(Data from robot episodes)
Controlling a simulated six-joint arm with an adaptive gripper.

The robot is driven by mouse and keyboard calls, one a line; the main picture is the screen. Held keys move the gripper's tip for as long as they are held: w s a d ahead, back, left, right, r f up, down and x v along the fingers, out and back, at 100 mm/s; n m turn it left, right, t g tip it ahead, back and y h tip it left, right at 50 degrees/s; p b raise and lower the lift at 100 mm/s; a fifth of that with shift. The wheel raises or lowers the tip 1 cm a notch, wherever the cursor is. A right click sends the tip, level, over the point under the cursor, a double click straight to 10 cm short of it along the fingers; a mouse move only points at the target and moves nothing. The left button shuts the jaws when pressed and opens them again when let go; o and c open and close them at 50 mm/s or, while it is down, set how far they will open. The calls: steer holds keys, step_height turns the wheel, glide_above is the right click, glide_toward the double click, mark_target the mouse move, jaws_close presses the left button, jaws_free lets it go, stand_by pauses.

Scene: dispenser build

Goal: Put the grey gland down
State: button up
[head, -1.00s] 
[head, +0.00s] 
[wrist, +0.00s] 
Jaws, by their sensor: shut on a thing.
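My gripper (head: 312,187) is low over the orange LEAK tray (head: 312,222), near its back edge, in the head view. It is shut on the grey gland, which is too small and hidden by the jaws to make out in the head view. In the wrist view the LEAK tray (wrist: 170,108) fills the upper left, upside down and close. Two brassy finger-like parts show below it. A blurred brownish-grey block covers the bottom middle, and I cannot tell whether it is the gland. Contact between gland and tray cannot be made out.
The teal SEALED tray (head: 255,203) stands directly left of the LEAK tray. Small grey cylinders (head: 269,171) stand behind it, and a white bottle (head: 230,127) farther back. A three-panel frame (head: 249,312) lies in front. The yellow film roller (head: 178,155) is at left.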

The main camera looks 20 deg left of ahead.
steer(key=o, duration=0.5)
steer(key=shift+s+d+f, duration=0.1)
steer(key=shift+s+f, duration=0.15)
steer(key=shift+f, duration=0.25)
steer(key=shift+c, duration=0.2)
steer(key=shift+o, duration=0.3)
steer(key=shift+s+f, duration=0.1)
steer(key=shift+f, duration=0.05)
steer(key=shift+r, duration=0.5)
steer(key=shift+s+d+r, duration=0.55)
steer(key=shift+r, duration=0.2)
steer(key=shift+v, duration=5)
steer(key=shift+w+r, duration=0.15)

* * *

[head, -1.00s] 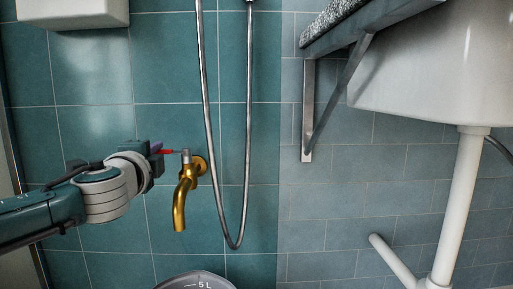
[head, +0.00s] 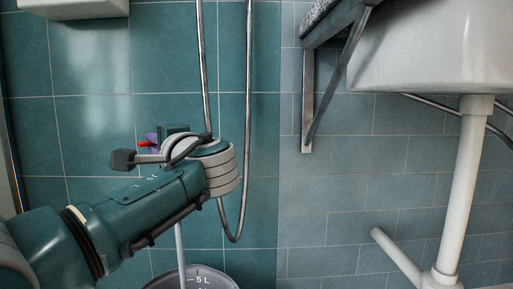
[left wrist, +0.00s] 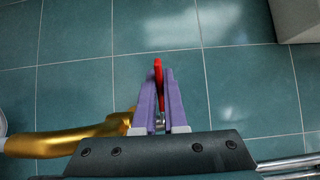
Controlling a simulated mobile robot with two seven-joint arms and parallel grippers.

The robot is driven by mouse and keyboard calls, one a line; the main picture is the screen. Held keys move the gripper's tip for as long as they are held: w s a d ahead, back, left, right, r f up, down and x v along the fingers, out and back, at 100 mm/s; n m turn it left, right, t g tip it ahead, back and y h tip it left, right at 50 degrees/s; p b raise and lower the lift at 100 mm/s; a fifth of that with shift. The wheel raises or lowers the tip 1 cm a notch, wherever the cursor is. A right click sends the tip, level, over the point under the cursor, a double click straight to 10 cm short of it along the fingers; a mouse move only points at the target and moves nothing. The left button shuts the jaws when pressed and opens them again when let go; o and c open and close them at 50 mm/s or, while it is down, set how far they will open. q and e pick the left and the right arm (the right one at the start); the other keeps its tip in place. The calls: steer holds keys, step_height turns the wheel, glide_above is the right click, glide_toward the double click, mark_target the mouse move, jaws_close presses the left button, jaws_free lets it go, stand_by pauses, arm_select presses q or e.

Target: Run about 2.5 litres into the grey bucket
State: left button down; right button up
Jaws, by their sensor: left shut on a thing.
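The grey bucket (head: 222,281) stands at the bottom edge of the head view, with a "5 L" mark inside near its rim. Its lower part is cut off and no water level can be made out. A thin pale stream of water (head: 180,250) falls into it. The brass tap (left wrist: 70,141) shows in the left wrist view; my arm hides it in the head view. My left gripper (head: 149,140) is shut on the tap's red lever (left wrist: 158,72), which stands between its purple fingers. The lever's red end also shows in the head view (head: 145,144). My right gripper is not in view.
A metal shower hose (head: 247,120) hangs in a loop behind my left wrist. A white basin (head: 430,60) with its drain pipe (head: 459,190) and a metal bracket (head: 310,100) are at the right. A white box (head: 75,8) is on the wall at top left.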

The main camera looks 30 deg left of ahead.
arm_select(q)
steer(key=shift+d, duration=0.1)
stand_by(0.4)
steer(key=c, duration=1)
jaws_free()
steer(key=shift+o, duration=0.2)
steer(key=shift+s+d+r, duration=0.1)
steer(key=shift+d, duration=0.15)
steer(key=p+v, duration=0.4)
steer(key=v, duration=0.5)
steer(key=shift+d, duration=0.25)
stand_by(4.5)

#### Your task
Using the data above, copy each line that contains "joint".

#### The answer
Controlling a simulated six-joint arm with an adaptive gripper.
Controlling a simulated mobile robot with two seven-joint arms and parallel grippers.

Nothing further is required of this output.